■ PROBLEM DESCRIPTION
Begin with the first line and repeat exactly through the line containing "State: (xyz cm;"; leave every image out.

■ SOURCE MATERIAL
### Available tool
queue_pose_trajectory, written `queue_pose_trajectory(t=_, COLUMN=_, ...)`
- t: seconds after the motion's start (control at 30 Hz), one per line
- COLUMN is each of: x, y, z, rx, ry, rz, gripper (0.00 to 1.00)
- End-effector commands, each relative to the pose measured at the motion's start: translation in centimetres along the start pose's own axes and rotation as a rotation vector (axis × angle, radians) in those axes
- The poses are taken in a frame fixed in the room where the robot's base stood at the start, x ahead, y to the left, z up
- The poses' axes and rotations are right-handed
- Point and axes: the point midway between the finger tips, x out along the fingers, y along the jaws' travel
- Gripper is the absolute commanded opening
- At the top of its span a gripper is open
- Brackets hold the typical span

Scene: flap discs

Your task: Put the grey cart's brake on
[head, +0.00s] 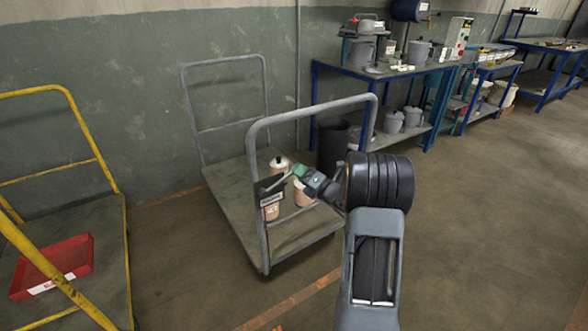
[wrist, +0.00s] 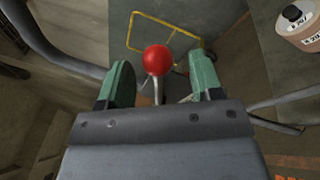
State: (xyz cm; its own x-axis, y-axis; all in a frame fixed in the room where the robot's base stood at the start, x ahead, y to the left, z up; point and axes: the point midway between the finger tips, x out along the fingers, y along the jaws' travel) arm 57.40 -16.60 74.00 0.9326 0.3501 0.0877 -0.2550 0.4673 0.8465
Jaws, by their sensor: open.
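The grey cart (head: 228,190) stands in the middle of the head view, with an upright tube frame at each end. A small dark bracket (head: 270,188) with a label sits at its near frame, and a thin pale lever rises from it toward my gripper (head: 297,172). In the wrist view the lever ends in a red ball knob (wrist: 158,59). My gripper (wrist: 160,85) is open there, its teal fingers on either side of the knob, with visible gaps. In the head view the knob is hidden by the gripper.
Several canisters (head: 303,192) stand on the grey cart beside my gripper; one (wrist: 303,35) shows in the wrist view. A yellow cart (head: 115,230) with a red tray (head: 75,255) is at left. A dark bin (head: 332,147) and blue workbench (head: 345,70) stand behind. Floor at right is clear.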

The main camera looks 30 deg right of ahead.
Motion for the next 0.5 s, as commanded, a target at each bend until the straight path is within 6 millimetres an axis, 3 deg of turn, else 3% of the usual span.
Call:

■ RESPONSE BELOW
### Available tool
queue_pose_trajectory, written `queue_pose_trajectory(t=_, COLUMN=_, ...)`
- t: seconds after the motion's start (control at 30 Hz), one per line
- COLUMN is each of: x, y, z, rx, ry, rz, gripper (0.00 to 1.00)
- End-effector commands, each relative to the pose measured at the motion's start: translation in centimetres along the start pose's own axes and rotation as a rotation vector (axis × angle, radians) in those axes
- The poses are taken in a frame fixed in the room where the robot's base stood at the start, x ahead, y to the left, z up
- The poses' axes and rotations are right-handed
- Point and axes: the point midway between the finger tips, x out along the fingers, y along the jaws' travel
- Gripper is the absolute commanded opening
- At the top of its span a gripper is open
- Brackets hold the typical span

Scene: flap discs

Your task: Put the grey cart's brake on
[head, +0.00s] 
[wrist, +0.00s] 
State: (xyz cm; its own x-axis, y-axis; all in a frame fixed in the room where the robot's base stood at the start, x ahead, y to the left, z up; point and axes: the point midway between the finger tips, x out along the fingers, y along the jaws' travel) arm 57.40 -16.60 74.00 0.9326 0.3501 0.0877 -0.2550 0.4673 0.8465

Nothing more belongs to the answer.